The main GameHUD screen stores a linked list of type AbstractUIElement, into which any UIElement implementation may be added. The GameHUD screen loops through all elements in the list in its HandleInput, Update and Draw methods, checking the corresponding property (i.e. HasFocus, IsActive, IsVisible), and calling the method on the element if the property is true. The advantage of using a linked list for UI elements as opposed to a regular list is that it relatively trivial to reorder elements. This is especially important during the Draw call, in which elements are drawn from back to front in the order they appear in the linked list. If a user selects part of the HUD that is obscured by other UI elements, we can pull it from the linked list and re-add it at the end, so that it will be drawn last, and therefore on top of the other elements. Adding an OnClick event to the UIElement and tying it to a MoveToFront event handler in the GameHUD screen allows us to call this ordering functionality when the player clicks on a UI element:

    
        public void MoveToFront(UIElement element)
        {
            if(_UIElements.Contains(element))
            {
                _UIElements.Remove(element);
                _UIElements.AddLast(element);
            }
        }  

The specific implementation of each UI element will differ based on the information it is displaying or the functionality it is providing. Generally, each element will display text and images, so they will hold SpriteFonts and Texture2Ds. As most HUD elements are communicating information or providing interaction with the game’s state, a reference to the appropriate object in the game state is passed in the UI element’s constructor. For example, a health bar HUD element will be passed the player object, so that when it draws it uses the player object’s health variable.  

Rather than storing all UI elements in a flat structure directly in the HUD class, I’ve constructed a UI hierarchy that allows elements to be grouped in containers.
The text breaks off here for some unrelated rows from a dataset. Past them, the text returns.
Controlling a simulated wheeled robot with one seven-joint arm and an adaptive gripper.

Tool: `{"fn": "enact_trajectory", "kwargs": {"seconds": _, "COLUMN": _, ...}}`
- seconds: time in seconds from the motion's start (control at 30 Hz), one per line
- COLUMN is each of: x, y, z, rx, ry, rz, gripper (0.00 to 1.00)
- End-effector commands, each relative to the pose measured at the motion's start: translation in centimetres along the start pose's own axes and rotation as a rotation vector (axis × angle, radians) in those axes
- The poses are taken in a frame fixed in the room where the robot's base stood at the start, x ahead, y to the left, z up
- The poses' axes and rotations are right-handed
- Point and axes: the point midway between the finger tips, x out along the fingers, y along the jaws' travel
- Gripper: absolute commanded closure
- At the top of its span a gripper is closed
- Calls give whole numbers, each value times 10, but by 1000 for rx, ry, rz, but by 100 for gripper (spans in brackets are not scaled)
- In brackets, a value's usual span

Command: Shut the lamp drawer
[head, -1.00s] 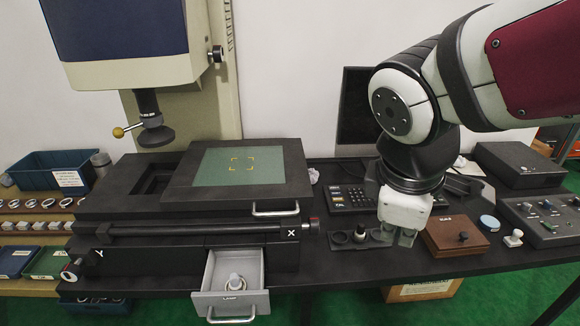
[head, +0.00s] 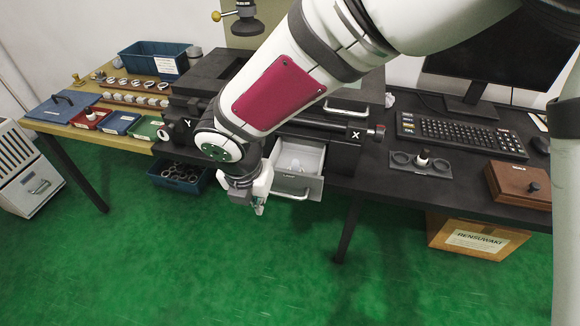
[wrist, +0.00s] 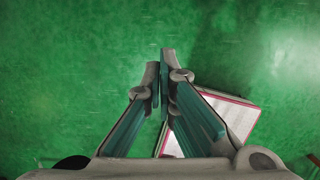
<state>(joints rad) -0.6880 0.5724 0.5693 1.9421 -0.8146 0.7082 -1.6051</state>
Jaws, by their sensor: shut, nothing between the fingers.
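The lamp drawer (head: 297,184) stands pulled out from the front of the black measuring machine in the head view. It is a light grey drawer with a metal bar handle on its front, and a small pale object lies inside. My gripper (head: 260,208) hangs just left of the drawer's front, pointing down, apart from the handle as far as I can tell. My arm crosses in front of the machine and hides part of it. In the wrist view my gripper's fingers (wrist: 164,75) are together with nothing between them, above the green floor.
A blue bin of rings (head: 178,178) sits below the bench, left of my gripper. A cardboard box (head: 478,238) stands under the bench at right. The black bench carries a keyboard (head: 462,135) and a brown box (head: 520,186). The floor in front is clear.

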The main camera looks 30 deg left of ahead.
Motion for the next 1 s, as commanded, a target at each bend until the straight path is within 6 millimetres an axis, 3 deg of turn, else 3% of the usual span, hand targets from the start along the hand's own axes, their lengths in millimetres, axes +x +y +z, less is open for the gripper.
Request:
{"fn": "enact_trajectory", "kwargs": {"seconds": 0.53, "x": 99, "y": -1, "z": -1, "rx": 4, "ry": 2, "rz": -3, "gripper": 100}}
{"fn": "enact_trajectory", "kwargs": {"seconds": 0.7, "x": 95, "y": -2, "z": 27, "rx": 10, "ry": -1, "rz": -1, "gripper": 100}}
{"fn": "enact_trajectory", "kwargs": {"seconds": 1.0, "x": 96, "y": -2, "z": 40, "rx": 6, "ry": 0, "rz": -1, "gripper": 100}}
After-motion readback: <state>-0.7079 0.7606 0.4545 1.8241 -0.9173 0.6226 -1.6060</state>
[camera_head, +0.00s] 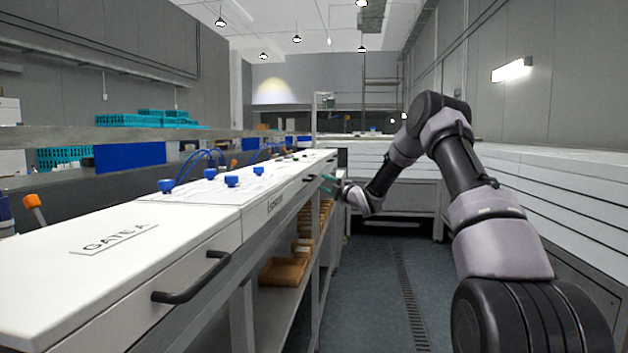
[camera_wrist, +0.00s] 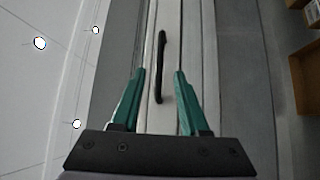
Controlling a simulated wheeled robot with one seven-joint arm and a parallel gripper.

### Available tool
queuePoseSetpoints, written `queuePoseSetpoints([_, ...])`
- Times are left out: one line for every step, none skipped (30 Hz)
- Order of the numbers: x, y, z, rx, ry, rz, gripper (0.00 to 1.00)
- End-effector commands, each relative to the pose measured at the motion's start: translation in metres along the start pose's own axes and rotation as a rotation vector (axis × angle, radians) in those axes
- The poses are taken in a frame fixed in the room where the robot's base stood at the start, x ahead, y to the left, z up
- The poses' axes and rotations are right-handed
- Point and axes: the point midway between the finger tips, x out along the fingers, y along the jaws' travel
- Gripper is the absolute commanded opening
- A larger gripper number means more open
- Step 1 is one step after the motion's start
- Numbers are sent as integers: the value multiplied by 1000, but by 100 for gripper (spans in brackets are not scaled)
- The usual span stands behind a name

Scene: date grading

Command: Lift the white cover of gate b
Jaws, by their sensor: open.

Basic container-type UI components include grid and list views, which can be combined with other UI elements to form more complex HUD components, such as a grid-based player inventory or skill bar. Each container specifies the layout and position of sub-components, managing them with a nested coordinate system.  

With a 2D HUD, we only need to concern ourselves with X and Y coordinates, with the position values of all HUD elements stored as Vector2s. Our main HUD screen has the full game window as its canvas. In MonoGame, the (0, 0) start coordinate of the window is the top-left corner of the window, while the final (Viewport.Width, Viewport.Height) coordinate is its bottom-right corner.

Using a hierarchical approach to storing UI elements, it is important to be able to position a component relative to its parent. I store two positional values for every element: _positionRelative, an element’s XY offset from its parent’s current position, and _positionAbsolute, the actual screen position of the element. Following the coordinate system of the MonoGame application’s viewport, _positionAbsolute is the top-left corner of a UI element.

When a UI element is created, its relative position is set and it is passed its parent’s current absolute position, calculating its own position as follows:

_positionAbsolute = parentPosition+_positionRelative.

In the Update call for every UI element, I pass in the latest parentPosition and perform the above calculation, ensuring that the each element is always correctly positioned relative to its parent. When drawing the element, all calls to the SpriteBatch will use the screen position stored in _positionAbsolute. 

UI elements also have Width and Height properties, calculated based on the text/Texture2D/Bounding Box of the component. Container UI elements use these properties to position child components relative to each other, for example setting the _positionRelative of the second element in a grid row equal to the first element’s offset plus its Width.

I’d been playing Destiny as I was implementing the HUD, and liked the way the UI elements float around the screen as the cursor moves: as the cursor moves right, the UI floats left, as it moves down, the UI moves up, and vice versa.  As a test of my HUD, I decided I’d try implementing the functionality in my code.

Thanks to my hierarchical UI and relative-position based coordinate system, it turns out that this is a relatively simple feature to get working. In order to move the whole UI, all we need to do is change the _positionAbsolute value of the GameHUD screen. All UI elements that it holds will have their position modified during the update call, and down through the element hierarchy until all child UI elements’ positions have been changed.

To implement this functionality, the code was modified to calculate the change to apply to the HUD screen’s _positionAbsolute based on the position of the mouse cursor during every update. Firstly, I add an additional Vector2 _defaultPosition coordinate to the GameHUD class, which stores the position of the HUD when the mouse is at its “default” position (i.e. top-left corner, centre of screen, or bottom-right corner). In any frame, the absolute position of the HUD is its default position plus some factor of the mouse cursor’s deviation from its default position:

Vector2 mouseMoveOffset = new Vector2((- input.CurrentMouseState.X) / dampeningFactor, ( - input.CurrentMouseState.Y) / dampeningFactor);

_positionAbsolute = _defaultPosition + mouseMoveOffset; 

The dampeningFactor controls the ratio of mouse movement to HUD movement, while taking negative values of the mouse coordinates moves the HUD in the opposite direction of the mouse movement. This calculation is performed and the _positionAbsolute value passed to every UIElement during every update, allowing the _positionAbsolute of every element in the UI hierarchy to be updated before the Draw call.